With 40 mice, 400 fruit flies and 3 tons of supplies in a refurbished cargo capsule, a SpaceX rocket embarked on another mission to the International Space Station from Florida on Saturday.
It was a fairly routine launch, despite a two-day weather delay, but also another step in a significant shift toward privatizing space exploration.
SpaceX’s signature Falcon 9 rocket left at 5:07 p.m. EDT and was the 100th launch from the same pad at NASA’s Kennedy Space Center that sent the Neil Armstrong and Buzz Aldrin to the moon on Apollo 11 in 1969, as well as 82 Space Shuttle missions. But Apollo 11 was a NASA breakthrough and SpaceX is a private company founded by Tesla CEO Elon Musk that is leasing the launch pad from NASA.
While it is paid to do cargo missions for NASA now, SpaceX was founded to turn commercial space travel and the colonization of Mars into reality.
About 10 minutes after the launch, Falcon 9 separated from its cargo capsule, the Dragon, which holds nearly 6,000 pounds of supplies and will dock at the orbiting space station on Monday.

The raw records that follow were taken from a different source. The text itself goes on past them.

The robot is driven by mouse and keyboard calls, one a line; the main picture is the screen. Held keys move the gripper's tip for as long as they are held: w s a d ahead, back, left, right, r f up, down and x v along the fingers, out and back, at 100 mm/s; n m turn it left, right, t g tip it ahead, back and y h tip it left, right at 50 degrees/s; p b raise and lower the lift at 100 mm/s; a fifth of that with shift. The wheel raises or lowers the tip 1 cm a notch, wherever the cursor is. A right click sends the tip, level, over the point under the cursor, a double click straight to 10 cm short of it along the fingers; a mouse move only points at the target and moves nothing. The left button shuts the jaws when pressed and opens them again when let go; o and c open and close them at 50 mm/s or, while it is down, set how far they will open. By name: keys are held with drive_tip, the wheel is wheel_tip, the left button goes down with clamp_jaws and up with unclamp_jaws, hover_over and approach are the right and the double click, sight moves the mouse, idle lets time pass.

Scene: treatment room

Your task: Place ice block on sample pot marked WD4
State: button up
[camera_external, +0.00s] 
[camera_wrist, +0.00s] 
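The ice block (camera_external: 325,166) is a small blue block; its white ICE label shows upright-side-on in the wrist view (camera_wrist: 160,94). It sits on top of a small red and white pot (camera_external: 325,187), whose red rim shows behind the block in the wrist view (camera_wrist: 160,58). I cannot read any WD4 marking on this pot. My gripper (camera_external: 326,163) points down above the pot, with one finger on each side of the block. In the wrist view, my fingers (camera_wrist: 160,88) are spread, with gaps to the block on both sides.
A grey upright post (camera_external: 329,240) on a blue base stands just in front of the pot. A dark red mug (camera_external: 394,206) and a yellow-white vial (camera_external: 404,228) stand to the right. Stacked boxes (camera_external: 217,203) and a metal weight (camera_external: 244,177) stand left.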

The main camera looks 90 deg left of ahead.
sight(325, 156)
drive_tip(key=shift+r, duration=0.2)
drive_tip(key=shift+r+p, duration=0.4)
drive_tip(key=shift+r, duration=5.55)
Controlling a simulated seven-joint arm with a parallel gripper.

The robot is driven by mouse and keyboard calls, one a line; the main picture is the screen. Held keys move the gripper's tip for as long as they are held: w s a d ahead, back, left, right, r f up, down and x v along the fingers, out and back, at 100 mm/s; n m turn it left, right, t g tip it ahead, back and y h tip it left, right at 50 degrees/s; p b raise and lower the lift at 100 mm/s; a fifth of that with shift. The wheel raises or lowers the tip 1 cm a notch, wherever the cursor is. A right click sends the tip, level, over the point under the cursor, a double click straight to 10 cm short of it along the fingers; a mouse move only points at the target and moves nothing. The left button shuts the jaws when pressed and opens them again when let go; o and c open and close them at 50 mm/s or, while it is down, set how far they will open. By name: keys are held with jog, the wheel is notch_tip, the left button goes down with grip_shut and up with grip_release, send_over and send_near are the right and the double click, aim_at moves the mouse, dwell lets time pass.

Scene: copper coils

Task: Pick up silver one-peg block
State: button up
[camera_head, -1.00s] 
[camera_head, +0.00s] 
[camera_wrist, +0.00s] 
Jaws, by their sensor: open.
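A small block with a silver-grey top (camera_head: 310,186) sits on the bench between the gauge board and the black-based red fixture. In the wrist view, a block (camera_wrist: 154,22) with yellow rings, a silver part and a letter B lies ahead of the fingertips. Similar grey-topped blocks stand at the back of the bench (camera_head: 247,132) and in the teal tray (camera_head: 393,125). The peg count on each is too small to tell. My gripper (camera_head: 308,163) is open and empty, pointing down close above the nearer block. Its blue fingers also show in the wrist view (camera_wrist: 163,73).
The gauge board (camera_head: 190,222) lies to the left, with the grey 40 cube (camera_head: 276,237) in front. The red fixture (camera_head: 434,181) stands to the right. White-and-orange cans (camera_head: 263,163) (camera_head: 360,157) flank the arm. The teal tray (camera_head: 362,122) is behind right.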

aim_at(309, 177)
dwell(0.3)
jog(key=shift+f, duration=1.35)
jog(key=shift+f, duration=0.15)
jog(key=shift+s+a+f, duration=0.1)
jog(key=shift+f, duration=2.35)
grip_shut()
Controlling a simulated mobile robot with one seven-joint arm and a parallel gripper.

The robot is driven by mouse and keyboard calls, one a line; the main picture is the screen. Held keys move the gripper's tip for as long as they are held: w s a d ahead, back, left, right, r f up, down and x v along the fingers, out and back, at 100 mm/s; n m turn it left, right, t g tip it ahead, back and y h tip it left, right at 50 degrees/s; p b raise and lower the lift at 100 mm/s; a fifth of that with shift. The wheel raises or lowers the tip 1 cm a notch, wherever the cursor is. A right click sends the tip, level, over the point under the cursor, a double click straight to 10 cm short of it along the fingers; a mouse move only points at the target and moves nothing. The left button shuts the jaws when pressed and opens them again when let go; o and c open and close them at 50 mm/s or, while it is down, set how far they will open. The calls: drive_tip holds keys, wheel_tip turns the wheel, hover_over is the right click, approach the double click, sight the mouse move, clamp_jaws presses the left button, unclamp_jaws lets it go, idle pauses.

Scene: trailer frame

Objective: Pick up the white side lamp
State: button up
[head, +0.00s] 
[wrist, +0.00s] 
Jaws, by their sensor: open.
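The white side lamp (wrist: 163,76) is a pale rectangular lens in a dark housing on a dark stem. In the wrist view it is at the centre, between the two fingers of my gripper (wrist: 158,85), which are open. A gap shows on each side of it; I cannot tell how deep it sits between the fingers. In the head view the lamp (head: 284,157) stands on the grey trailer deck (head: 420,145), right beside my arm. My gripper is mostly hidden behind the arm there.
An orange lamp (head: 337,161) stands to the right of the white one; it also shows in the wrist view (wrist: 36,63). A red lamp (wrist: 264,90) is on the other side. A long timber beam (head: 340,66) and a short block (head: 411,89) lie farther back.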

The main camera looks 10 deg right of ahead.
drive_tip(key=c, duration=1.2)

The capsule was refurbished from the SpaceX’s fourth cargo trip in September of 2014. If SpaceX succeeds in this mission, it could mark the first time a private company has been able to recycle a space craft and send it back into orbit, a step toward SpaceX’s goal of reusing most or all of its capsules.
SpaceX has claimed a number of firsts since private space travel became legal in 2004. In 2010, its Dragon capsule was the first private cargo spacecraft to be launched into orbit and retrieved. Then in 2012, SpaceX was the first private company to send a spacecraft to the International Space Station – and has done so several times since.
Aboard the Falcon 9 on Saturday is a compacted version of scientist Thomas Hunt Morgan’s classic fly room, which is holding 400 fruit flies and 2,000 of their eggs to see how their cardiovascular health holds up in space. The pace of their heartbeats align closely with humans.
The capsule is also carrying 40 mice that will help researchers at the University of California, Los Angeles, test a drug that stimulates bone growth to help figure out how astronauts can preserve their own bone mass on future missions, The New York Times reported. Zero gravity makes bones fragile.
SpaceX is in the process of creating Dragon 2, which will transport crews to and from the station.
The rocket was originally scheduled to leave on Thursday evening, but the prospect of lightning delayed the mission to Saturday.
A report by the University of Pennsylvania’s Public Policy Initiative laid out the implications of privatized space travel in December.
It noted that the government’s reliance on private companies such as SpaceX can fill voids from NASA’s budget cuts with cheaper alternatives. It compared the retired Space Shuttle program, which was costing about $4 billion a year and was cut to save money, to privatized resupply services, which cost about $50 million per launch.
It also emphasized prospects for exciting leaps in space exploration. But it acknowledged critics’ worries that priorities between private companies and public interest may eventually clash. And the technology is not owned by the government or shared.
“Although there are pros and cons to privatizing space exploration, current trends suggest that many of NASA’s space exploration responsibilities are being shifted towards the private sector under government contracts,” read the report. “Whether this new model will produce discoveries and innovation in-step with former government run space research is yet to be seen.”